Robot episode rows:
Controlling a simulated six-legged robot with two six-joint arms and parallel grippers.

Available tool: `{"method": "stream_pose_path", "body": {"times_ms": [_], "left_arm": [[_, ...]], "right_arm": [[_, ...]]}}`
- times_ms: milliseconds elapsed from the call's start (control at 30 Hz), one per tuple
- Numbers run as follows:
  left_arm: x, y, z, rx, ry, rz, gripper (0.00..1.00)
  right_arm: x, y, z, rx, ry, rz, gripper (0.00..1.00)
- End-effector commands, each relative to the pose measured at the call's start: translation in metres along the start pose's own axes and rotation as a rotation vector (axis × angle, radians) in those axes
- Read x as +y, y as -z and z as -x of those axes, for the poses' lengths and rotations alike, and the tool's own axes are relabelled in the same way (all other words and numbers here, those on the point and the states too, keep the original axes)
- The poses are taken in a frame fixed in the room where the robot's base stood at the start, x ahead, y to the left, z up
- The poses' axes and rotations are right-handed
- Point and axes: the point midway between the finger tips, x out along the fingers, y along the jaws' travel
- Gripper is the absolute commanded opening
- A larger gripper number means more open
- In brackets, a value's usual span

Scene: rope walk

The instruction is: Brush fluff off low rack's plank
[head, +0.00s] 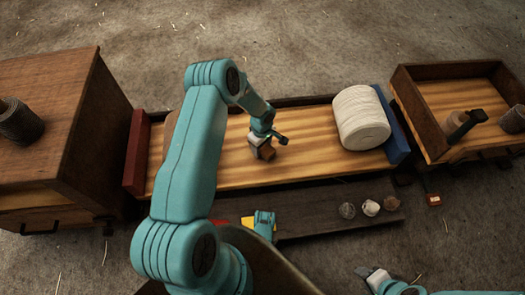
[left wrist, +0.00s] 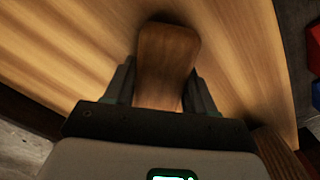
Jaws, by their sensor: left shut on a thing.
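A long pale striped plank (head: 312,130) lies between a red end block and a blue one. Below it runs a lower dark plank (head: 325,196) with three small fluff-like lumps near its right end: a grey one (head: 347,210), a whitish one (head: 371,208) and a brownish one (head: 391,203). My left gripper (head: 265,142) is over the middle of the pale plank, shut on a brown wooden piece that looks like a brush handle (left wrist: 166,55). Its bristles do not show. My right gripper (head: 374,277) shows partly at the bottom edge, its jaws unclear.
A white spool of cord (head: 361,117) stands at the pale plank's right end, beside the blue block (head: 393,130). A red block (head: 137,153) is at the left end. A wooden cabinet (head: 65,110) stands left, an open tray (head: 430,125) right. My left arm covers part of the plank.

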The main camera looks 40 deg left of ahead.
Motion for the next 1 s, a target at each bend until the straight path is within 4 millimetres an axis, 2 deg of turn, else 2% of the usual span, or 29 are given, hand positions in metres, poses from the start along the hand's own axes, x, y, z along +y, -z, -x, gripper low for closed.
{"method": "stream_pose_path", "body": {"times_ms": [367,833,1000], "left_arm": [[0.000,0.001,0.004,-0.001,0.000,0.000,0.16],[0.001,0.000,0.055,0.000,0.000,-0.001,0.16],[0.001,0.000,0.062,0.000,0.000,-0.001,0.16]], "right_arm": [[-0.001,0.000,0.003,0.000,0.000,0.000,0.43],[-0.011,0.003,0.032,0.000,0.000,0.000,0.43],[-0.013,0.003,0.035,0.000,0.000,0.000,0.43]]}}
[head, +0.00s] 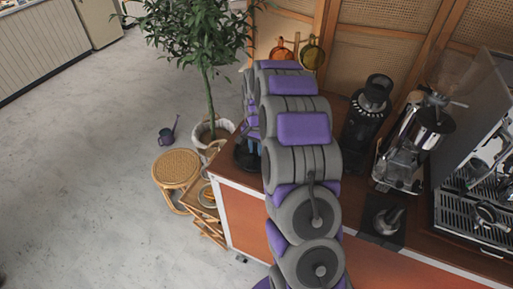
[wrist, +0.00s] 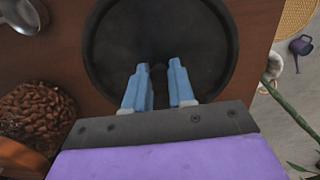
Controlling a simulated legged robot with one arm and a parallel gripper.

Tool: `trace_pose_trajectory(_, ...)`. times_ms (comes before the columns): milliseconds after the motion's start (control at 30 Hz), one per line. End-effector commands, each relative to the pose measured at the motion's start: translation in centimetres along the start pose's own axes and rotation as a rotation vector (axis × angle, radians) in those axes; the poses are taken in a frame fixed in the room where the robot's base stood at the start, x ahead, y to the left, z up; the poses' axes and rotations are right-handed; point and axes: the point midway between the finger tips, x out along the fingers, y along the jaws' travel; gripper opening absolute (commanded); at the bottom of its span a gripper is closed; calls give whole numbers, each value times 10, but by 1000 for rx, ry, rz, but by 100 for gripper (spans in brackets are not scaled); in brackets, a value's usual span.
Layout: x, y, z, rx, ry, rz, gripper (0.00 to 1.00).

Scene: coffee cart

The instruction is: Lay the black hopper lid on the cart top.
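The black hopper lid (wrist: 160,30) is a large round dark disc with a raised rim, filling the top middle of the wrist view. My gripper (wrist: 159,66) reaches over it with two blue fingers. They stand close on either side of a small dark knob on the lid and appear shut on it. The brown wooden cart top (wrist: 258,40) shows around the lid. Whether the lid touches the wood cannot be told. In the head view my gripper (head: 252,138) is at the cart's left end, partly hidden by my arm, with a dark shape below it.
Coffee beans (wrist: 38,115) and a silver vessel (wrist: 22,14) lie left of the lid. A black grinder (head: 365,115), a silver grinder (head: 405,150) and an espresso machine (head: 480,170) stand right of my arm. A potted plant (head: 212,130) and a wicker stool (head: 176,167) stand beyond the cart's left edge.

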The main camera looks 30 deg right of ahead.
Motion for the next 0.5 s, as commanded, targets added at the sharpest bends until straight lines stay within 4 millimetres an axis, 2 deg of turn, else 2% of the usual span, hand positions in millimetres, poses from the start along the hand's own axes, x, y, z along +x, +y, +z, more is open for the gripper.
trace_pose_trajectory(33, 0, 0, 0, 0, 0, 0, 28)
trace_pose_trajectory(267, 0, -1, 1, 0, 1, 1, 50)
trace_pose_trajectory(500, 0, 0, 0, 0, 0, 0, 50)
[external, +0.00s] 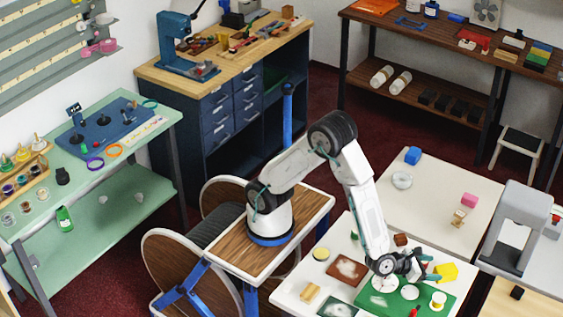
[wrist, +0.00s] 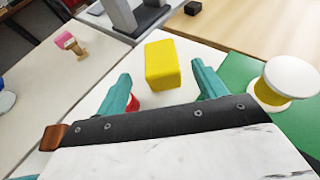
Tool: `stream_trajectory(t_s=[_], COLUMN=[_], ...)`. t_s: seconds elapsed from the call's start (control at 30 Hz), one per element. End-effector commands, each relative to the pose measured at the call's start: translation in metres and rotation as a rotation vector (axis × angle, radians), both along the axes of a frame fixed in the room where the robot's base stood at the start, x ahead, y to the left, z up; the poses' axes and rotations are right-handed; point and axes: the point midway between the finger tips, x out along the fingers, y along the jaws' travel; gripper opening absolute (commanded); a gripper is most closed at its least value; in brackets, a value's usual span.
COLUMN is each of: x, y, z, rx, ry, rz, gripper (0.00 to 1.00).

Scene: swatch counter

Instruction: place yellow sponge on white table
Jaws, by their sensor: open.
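The yellow sponge (external: 446,272) is a block near the right edge of the front white table (external: 338,237), beside the green mat (external: 375,300). In the wrist view the sponge (wrist: 162,65) stands ahead of my gripper (wrist: 161,78), centred between its two teal fingers. My gripper (external: 428,270) is open and empty, low over the mat's far side. Whether the fingertips flank the sponge cannot be told. A second white table (external: 425,190) adjoins behind; it shows at the left in the wrist view (wrist: 50,85).
A white spool (external: 438,300) stands on the mat near my gripper. A grey machine (external: 515,225) stands at right.

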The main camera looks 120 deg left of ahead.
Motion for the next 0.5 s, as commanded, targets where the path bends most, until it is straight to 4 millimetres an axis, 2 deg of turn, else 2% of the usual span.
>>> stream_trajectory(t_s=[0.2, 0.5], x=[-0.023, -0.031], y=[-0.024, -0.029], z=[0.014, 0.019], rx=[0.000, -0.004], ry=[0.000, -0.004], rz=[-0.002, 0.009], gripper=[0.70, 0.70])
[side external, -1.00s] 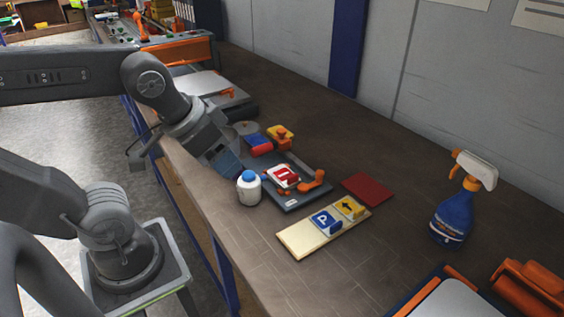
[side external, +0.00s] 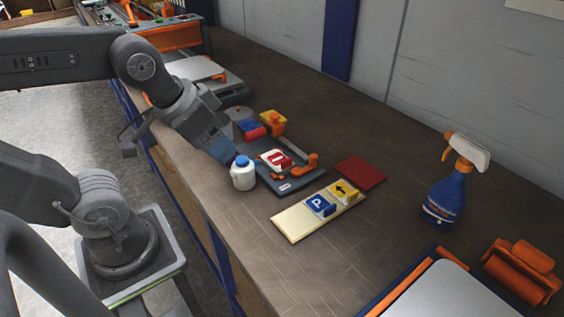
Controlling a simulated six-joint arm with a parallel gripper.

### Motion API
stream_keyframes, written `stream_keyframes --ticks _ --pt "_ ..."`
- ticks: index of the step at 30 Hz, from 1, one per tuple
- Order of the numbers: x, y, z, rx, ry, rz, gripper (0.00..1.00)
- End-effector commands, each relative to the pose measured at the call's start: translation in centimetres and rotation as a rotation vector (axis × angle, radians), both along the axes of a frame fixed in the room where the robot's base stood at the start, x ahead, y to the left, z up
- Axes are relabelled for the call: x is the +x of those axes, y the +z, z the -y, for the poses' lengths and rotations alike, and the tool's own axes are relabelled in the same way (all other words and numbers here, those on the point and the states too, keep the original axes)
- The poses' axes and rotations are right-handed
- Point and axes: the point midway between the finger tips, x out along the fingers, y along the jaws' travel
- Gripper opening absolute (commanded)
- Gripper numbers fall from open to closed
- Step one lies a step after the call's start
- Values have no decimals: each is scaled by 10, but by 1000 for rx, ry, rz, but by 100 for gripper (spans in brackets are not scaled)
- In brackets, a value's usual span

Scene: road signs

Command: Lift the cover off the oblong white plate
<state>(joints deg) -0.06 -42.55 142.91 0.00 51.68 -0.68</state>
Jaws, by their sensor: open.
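An oblong cream-white plate (side external: 291,223) lies flat on the bench. A blue tile with a white P (side external: 320,205) and a yellow tile with a black arrow (side external: 343,191) sit on its far right part; its near left part is bare. I cannot make out a separate cover on the plate. My gripper (side external: 226,154) is open, tilted down, behind and left of a white bottle with a blue cap (side external: 243,176). It is well apart from the plate. Its fingertips are partly hidden and I see nothing held.
A dark tray (side external: 299,184) with a red-and-white sign tile (side external: 275,160) and an orange clamp lies behind the plate. A red sheet (side external: 360,173) lies beyond it. A spray bottle (side external: 446,196) stands at right.

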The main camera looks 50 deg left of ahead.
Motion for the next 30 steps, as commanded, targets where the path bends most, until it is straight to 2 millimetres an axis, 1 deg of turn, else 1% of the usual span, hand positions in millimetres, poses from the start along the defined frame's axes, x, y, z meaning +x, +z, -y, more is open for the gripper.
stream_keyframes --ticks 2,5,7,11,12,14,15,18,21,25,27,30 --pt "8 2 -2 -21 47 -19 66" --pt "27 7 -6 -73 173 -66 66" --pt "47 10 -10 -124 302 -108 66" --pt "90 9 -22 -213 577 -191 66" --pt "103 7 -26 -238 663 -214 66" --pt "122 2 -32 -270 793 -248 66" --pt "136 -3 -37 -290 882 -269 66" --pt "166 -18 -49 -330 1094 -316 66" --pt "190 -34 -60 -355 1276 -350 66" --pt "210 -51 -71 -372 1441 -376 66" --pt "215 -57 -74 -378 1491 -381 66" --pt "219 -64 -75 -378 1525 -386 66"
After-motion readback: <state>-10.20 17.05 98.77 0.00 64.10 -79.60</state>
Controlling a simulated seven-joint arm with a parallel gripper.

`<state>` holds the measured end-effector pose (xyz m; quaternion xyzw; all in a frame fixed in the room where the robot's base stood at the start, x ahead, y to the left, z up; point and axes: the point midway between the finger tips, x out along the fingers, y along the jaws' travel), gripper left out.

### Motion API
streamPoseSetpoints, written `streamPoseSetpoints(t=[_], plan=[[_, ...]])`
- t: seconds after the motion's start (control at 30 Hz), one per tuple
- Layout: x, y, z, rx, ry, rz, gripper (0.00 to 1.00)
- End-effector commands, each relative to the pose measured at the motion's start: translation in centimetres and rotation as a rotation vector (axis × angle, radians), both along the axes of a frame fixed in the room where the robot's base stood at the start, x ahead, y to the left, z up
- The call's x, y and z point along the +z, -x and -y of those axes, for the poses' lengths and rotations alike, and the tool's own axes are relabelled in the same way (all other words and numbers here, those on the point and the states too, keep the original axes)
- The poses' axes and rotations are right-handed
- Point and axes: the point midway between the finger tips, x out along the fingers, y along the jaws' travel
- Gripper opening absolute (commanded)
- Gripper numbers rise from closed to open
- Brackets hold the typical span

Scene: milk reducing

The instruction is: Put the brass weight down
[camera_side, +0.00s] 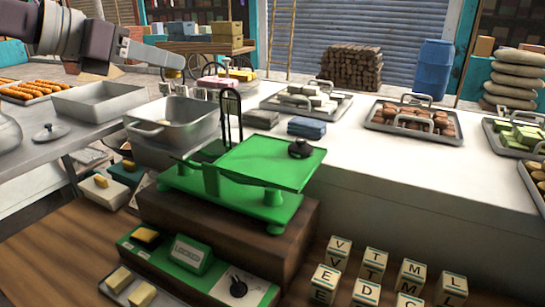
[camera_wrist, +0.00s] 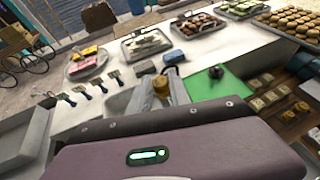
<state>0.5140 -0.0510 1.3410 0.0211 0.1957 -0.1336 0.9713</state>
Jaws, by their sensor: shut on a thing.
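My gripper (camera_side: 176,62) reaches in from the upper left in the side view, above the far side of the counter. It is shut on a small brass weight (camera_side: 172,74), which shows just under the fingertips. In the wrist view the brass weight (camera_wrist: 161,84) sits between the two fingers. The green scale (camera_side: 262,163) stands on a wooden block to the right of and nearer than my gripper. A dark round knobbed weight (camera_side: 300,148) sits on its flat green platform; it also shows in the wrist view (camera_wrist: 216,72). The held weight's underside is unclear.
A grey metal pan (camera_side: 172,118) stands left of the scale, below my gripper. An empty tray (camera_side: 98,101) is further left. Blue folded cloths (camera_side: 307,127) and trays of goods (camera_side: 307,100) lie behind the scale.

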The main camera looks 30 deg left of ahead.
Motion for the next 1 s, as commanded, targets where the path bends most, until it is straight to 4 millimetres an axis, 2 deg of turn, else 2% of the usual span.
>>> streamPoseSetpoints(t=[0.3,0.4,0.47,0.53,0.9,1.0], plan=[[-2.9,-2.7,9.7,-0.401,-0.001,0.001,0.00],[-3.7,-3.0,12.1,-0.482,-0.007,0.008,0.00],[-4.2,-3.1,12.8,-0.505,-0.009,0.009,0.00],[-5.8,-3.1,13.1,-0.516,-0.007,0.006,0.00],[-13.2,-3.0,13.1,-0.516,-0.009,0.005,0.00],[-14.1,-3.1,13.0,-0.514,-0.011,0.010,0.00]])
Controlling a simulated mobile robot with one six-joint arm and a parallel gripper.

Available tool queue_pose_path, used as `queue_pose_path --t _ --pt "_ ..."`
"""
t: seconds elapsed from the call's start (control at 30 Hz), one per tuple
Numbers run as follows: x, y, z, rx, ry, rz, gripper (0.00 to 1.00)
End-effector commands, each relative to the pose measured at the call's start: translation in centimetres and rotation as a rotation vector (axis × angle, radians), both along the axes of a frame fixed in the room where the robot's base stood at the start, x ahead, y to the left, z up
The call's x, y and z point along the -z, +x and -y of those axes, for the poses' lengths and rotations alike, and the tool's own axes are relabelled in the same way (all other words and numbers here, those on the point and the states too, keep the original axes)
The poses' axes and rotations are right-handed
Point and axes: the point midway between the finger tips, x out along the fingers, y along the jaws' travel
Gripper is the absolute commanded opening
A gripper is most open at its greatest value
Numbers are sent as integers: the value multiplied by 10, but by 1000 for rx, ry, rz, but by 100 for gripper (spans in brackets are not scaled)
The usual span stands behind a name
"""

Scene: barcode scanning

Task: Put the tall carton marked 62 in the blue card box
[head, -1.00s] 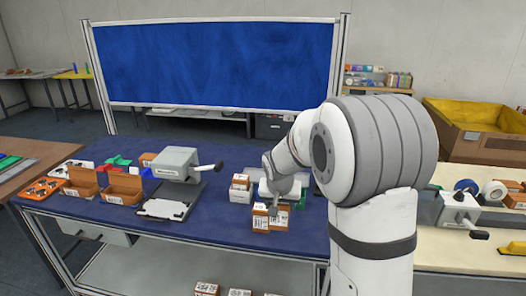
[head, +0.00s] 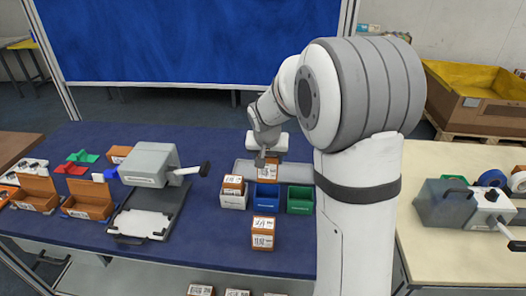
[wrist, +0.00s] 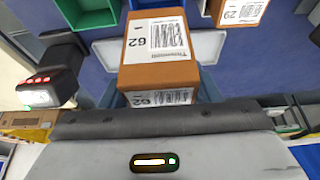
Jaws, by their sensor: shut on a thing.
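The tall brown carton marked 62 (wrist: 160,62) is held in my gripper, with its white label toward the wrist camera. In the head view the held carton (head: 269,173) hangs below my gripper (head: 266,160), just behind and above the blue card box (head: 266,197). My gripper is shut on the carton; its fingertips are mostly hidden in the wrist view. The blue card box is mostly hidden behind the carton in the wrist view. I cannot tell the exact gap between them.
A green box (head: 300,200) stands right of the blue one. A pale box (head: 233,200) with a carton in it (head: 232,184) stands left. Another brown carton (head: 264,232) stands in front on the blue mat. A grey scanner device (head: 150,165) is further left.

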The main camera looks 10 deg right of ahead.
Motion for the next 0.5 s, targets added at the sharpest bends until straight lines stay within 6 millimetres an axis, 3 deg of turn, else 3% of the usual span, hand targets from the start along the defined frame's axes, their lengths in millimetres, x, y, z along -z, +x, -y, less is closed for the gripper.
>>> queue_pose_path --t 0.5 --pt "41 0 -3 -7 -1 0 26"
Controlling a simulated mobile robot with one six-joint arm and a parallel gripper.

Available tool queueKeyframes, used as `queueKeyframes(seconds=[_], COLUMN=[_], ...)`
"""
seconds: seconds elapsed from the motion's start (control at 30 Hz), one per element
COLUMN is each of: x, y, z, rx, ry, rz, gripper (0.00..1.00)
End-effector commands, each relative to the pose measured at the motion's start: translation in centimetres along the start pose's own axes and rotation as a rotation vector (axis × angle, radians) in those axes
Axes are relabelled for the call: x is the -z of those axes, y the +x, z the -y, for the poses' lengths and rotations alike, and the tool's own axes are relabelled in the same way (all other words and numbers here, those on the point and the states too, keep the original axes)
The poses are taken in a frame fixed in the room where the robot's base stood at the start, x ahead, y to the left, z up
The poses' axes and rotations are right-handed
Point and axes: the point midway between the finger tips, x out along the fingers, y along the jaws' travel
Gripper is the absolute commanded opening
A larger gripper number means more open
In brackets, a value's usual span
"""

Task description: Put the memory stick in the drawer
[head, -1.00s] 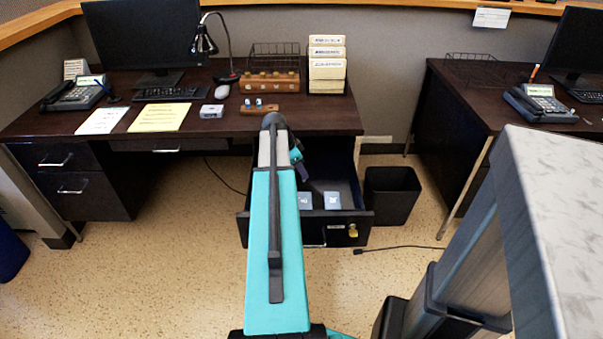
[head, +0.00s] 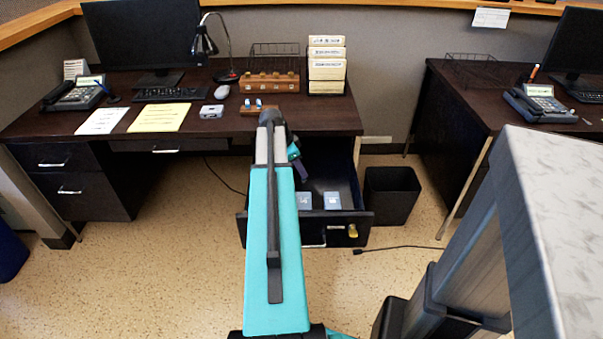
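The drawer (head: 345,218) under the right side of the dark desk is pulled open. Two small grey-blue items (head: 332,200) lie inside it near the front. My arm reaches toward the desk, and my gripper (head: 300,168) is over the open drawer, mostly hidden behind the arm. I cannot tell whether it is open or shut, or whether it holds anything. I cannot make out the memory stick for certain. Small blue-topped pieces (head: 259,102) stand in a wooden block (head: 250,110) on the desk.
A black waste bin (head: 392,195) stands right of the drawer. A second desk (head: 450,95) is at right. A cable (head: 400,247) lies on the floor.

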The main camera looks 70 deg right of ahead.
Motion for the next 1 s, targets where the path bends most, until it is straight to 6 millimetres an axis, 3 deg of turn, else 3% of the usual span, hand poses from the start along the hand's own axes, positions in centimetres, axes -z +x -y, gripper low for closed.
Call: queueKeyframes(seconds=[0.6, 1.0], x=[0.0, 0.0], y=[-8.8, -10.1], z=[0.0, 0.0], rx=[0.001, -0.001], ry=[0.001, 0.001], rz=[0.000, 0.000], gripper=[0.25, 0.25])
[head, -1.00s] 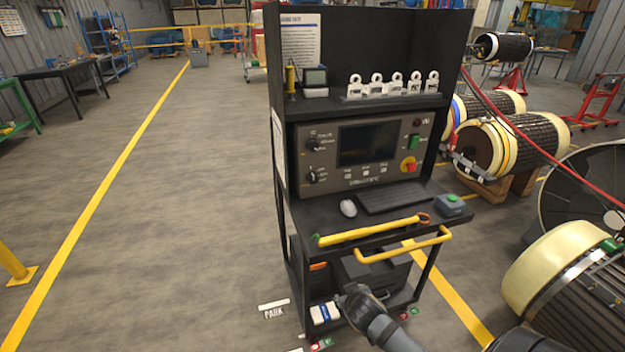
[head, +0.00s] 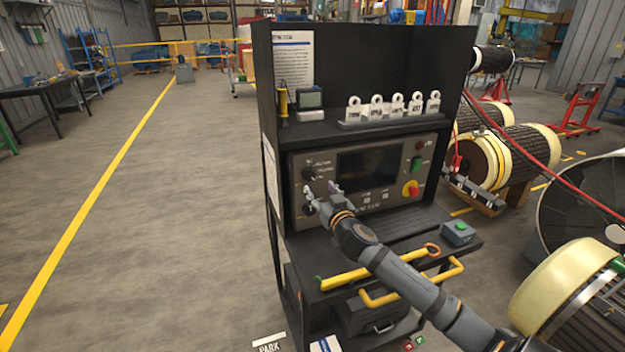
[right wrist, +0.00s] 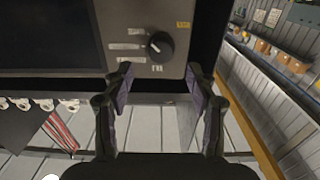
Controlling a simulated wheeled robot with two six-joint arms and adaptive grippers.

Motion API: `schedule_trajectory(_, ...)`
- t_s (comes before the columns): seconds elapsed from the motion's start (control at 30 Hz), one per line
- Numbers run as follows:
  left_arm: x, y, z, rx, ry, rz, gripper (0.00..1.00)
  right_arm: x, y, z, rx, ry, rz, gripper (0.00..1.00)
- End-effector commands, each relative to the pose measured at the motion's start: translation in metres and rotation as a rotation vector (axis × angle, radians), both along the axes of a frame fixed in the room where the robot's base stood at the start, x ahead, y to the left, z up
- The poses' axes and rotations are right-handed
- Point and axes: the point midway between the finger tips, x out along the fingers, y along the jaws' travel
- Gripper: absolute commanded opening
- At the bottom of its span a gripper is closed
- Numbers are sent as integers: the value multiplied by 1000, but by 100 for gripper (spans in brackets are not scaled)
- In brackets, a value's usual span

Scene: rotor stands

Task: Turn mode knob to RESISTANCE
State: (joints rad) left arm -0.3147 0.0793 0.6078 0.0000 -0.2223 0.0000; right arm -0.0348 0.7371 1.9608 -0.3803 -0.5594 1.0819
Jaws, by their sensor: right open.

## [The problem]
Pick out each line in the material containing "means".

## [Task answer]
- A larger gripper number means more open
A larger gripper number means more open

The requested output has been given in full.